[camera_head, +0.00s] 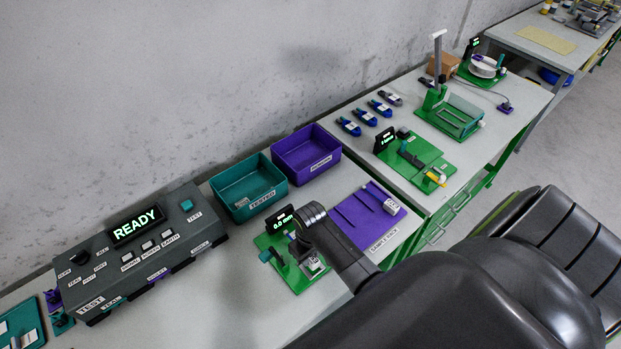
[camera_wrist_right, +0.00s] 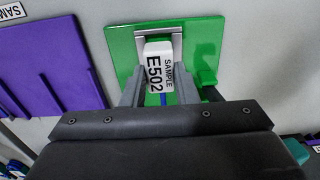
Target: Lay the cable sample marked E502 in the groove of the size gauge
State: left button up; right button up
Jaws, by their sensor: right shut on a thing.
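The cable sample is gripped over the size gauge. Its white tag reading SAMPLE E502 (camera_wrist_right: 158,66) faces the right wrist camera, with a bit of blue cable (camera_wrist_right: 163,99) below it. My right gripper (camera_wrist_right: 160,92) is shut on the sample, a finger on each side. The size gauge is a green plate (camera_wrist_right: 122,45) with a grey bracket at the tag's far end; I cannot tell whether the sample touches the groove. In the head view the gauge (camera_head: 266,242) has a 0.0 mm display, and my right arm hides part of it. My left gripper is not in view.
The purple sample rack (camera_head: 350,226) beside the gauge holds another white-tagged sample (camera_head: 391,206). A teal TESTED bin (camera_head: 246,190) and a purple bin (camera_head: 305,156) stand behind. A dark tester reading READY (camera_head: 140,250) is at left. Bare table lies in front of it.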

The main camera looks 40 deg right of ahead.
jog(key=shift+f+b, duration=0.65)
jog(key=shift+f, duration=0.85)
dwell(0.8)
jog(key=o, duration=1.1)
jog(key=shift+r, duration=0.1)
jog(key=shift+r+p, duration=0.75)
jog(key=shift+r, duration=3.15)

- - - - -

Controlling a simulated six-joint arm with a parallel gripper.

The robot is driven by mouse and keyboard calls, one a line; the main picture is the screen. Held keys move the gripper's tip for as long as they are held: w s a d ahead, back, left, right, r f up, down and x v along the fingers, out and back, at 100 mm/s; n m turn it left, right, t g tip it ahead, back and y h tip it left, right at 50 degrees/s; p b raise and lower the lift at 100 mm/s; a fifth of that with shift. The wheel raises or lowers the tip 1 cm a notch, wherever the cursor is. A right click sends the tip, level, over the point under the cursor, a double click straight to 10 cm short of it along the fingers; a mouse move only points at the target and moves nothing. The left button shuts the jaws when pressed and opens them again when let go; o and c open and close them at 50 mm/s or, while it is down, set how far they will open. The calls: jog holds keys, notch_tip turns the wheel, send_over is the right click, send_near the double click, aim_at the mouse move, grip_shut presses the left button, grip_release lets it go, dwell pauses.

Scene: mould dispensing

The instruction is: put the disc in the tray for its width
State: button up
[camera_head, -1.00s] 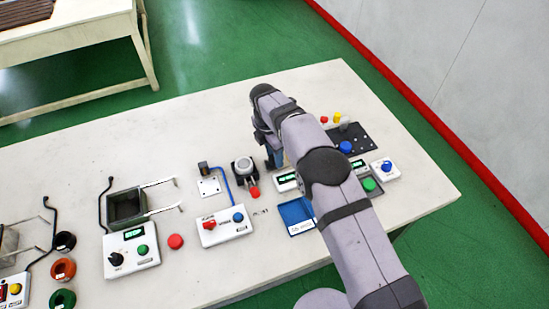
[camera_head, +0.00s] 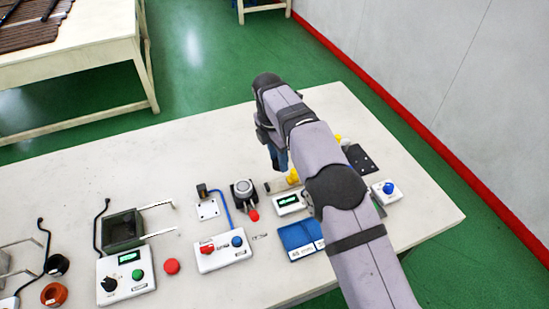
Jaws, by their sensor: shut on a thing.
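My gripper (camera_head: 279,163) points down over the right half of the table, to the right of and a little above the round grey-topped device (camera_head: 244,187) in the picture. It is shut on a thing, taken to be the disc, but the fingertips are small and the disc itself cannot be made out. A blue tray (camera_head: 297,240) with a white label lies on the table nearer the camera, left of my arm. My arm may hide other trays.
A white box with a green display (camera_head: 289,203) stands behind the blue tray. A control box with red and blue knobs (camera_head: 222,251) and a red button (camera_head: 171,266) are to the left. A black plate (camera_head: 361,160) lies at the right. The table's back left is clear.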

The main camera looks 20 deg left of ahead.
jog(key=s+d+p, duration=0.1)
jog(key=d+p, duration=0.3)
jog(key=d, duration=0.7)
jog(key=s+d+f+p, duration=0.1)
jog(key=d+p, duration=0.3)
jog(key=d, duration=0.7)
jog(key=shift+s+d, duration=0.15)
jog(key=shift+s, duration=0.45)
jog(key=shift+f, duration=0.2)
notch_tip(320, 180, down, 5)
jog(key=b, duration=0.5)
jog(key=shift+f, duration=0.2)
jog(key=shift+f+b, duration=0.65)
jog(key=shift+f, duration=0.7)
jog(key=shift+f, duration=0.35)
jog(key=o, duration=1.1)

- - - - -

Identify and copy the lines holding the word "State".

OUTPUT OF THE EXERCISE:
State: left button up; right button up
State: button up

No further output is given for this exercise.